[Robot task records]
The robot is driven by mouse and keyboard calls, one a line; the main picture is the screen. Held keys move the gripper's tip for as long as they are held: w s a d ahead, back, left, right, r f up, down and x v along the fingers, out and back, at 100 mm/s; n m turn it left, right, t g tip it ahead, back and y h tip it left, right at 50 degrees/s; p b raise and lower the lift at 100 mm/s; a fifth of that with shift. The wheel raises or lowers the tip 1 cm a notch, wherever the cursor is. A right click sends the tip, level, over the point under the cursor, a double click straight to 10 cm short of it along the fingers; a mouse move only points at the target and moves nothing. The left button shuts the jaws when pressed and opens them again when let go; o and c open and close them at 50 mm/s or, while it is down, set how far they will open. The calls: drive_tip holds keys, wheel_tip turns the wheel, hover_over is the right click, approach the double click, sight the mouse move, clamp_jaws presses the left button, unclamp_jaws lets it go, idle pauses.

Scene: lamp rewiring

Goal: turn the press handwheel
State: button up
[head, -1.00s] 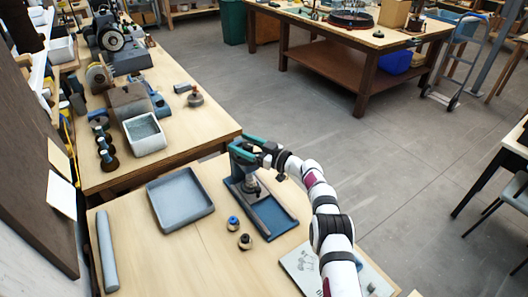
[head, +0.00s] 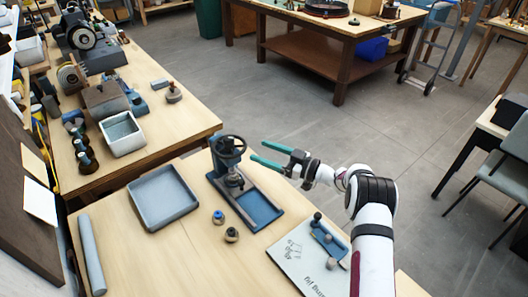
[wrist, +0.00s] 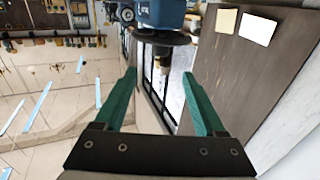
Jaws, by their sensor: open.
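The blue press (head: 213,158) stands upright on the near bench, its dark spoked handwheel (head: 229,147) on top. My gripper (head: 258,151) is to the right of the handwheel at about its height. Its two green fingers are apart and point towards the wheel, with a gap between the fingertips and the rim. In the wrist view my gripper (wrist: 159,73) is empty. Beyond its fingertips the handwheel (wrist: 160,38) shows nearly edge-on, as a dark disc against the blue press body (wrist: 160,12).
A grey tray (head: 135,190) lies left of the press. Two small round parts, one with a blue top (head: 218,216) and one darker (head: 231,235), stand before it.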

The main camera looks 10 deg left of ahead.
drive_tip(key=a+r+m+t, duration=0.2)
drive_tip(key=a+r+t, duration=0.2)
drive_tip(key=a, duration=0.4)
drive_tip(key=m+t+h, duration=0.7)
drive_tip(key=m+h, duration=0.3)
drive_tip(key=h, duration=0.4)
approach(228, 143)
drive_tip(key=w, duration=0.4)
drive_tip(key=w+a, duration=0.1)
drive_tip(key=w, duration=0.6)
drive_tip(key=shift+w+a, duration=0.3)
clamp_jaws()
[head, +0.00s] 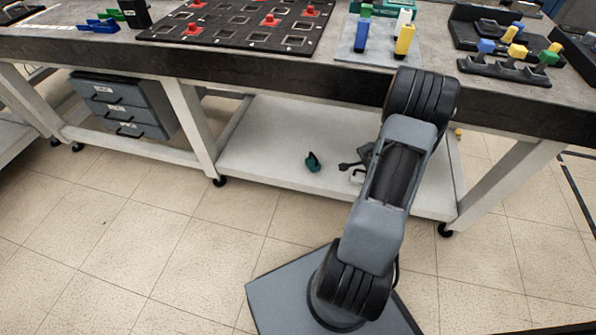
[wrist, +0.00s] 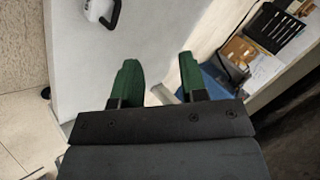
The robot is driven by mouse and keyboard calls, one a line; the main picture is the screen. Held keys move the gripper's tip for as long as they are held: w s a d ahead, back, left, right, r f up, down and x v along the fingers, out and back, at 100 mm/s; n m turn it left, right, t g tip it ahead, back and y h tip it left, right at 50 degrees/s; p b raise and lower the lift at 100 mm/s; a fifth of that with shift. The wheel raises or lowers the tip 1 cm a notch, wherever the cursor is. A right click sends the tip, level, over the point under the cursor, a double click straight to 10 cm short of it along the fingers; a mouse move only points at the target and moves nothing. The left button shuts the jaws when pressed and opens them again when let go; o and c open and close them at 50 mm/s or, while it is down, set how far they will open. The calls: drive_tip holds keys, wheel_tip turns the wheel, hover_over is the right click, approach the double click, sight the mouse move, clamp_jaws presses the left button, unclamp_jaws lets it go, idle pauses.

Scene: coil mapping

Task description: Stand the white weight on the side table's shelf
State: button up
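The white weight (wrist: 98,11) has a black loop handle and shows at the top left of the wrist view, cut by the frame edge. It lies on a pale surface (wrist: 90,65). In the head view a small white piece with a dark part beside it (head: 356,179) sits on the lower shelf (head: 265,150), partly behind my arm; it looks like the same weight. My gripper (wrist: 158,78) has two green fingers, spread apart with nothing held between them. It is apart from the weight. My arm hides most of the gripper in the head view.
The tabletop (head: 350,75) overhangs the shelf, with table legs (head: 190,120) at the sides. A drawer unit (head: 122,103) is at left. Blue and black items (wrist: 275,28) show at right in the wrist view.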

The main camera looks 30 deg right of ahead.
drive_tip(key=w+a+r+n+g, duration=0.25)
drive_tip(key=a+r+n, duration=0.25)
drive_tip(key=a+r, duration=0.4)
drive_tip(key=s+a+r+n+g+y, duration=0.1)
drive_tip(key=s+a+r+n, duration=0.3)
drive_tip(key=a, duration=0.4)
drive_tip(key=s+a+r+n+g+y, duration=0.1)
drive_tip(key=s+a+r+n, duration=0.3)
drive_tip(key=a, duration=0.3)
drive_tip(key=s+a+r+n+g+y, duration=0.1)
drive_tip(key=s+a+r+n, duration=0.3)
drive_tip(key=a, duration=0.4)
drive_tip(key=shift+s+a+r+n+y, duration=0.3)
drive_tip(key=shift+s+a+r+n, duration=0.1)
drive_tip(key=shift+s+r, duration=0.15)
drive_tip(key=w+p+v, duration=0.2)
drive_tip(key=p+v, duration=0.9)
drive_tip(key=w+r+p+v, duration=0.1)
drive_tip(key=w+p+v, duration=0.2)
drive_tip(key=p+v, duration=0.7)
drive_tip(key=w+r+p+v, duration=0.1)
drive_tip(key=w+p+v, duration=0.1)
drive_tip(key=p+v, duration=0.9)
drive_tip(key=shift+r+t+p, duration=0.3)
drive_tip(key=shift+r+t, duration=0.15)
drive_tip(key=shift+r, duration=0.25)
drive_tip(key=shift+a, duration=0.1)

# What is expected
Write out the full listing verbatim, excluding its pictures.

# Answer
The robot is driven by mouse and keyboard calls, one a line; the main picture is the screen. Held keys move the gripper's tip for as long as they are held: w s a d ahead, back, left, right, r f up, down and x v along the fingers, out and back, at 100 mm/s; n m turn it left, right, t g tip it ahead, back and y h tip it left, right at 50 degrees/s; p b raise and lower the lift at 100 mm/s; a fifth of that with shift. The wheel raises or lowers the tip 1 cm a notch, wherever the cursor is. A right click sends the tip, level, over the point under the cursor, a double click straight to 10 cm short of it along the fingers; a mouse move only points at the target and moves nothing. The left button shuts the jaws when pressed and opens them again when let go; o and c open and close them at 50 mm/s or, while it is down, set how far they will open. The calls: drive_tip holds keys, wheel_tip turns the wheel, hover_over is the right click, approach the double click, sight the mouse move, clamp_jaws presses the left button, unclamp_jaws lets it go, idle pauses.

Scene: lamp rewiring

Goal: turn the press handwheel
State: button up
[head, -1.00s] 
[head, +0.00s] 
[wrist, +0.00s] 
Jaws, by their sensor: open.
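The blue press (head: 213,158) stands upright on the near bench, its dark spoked handwheel (head: 229,147) on top. My gripper (head: 258,151) is to the right of the handwheel at about its height. Its two green fingers are apart and point towards the wheel, with a gap between the fingertips and the rim. In the wrist view my gripper (wrist: 159,73) is empty. Beyond its fingertips the handwheel (wrist: 160,38) shows nearly edge-on, as a dark disc against the blue press body (wrist: 160,12).
A grey tray (head: 135,190) lies left of the press. Two small round parts, one with a blue top (head: 218,216) and one darker (head: 231,235), stand before it.

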The main camera looks 10 deg left of ahead.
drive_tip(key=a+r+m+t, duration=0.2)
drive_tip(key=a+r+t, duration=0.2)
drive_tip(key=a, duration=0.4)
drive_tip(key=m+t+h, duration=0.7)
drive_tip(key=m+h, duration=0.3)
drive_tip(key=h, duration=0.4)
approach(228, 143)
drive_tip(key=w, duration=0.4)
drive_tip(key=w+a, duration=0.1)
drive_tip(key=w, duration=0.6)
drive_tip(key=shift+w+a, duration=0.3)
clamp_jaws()
[head, +0.00s] 
[wrist, +0.00s] 
The robot is driven by mouse and keyboard calls, one a line; the main picture is the screen. Held keys move the gripper's tip for as long as they are held: w s a d ahead, back, left, right, r f up, down and x v along the fingers, out and back, at 100 mm/s; n m turn it left, right, t g tip it ahead, back and y h tip it left, right at 50 degrees/s; p b raise and lower the lift at 100 mm/s; a fifth of that with shift. The wheel raises or lowers the tip 1 cm a notch, wherever the cursor is. A right click sends the tip, level, over the point under the cursor, a double click straight to 10 cm short of it along the fingers; a mouse move only points at the target and moves nothing. The left button shuts the jaws when pressed and opens them again when let go; o and c open and close them at 50 mm/s or, while it is down, set how far they will open. The calls: drive_tip holds keys, wheel_tip turns the wheel, hover_over is the right click, approach the double click, sight the mouse move, clamp_jaws presses the left button, unclamp_jaws lets it go, idle pauses.

Scene: coil mapping

Task description: Stand the white weight on the side table's shelf
State: button up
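The white weight (wrist: 98,11) has a black loop handle and shows at the top left of the wrist view, cut by the frame edge. It lies on a pale surface (wrist: 90,65). In the head view a small white piece with a dark part beside it (head: 356,179) sits on the lower shelf (head: 265,150), partly behind my arm; it looks like the same weight. My gripper (wrist: 158,78) has two green fingers, spread apart with nothing held between them. It is apart from the weight. My arm hides most of the gripper in the head view.
The tabletop (head: 350,75) overhangs the shelf, with table legs (head: 190,120) at the sides. A drawer unit (head: 122,103) is at left. Blue and black items (wrist: 275,28) show at right in the wrist view.

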The main camera looks 30 deg right of ahead.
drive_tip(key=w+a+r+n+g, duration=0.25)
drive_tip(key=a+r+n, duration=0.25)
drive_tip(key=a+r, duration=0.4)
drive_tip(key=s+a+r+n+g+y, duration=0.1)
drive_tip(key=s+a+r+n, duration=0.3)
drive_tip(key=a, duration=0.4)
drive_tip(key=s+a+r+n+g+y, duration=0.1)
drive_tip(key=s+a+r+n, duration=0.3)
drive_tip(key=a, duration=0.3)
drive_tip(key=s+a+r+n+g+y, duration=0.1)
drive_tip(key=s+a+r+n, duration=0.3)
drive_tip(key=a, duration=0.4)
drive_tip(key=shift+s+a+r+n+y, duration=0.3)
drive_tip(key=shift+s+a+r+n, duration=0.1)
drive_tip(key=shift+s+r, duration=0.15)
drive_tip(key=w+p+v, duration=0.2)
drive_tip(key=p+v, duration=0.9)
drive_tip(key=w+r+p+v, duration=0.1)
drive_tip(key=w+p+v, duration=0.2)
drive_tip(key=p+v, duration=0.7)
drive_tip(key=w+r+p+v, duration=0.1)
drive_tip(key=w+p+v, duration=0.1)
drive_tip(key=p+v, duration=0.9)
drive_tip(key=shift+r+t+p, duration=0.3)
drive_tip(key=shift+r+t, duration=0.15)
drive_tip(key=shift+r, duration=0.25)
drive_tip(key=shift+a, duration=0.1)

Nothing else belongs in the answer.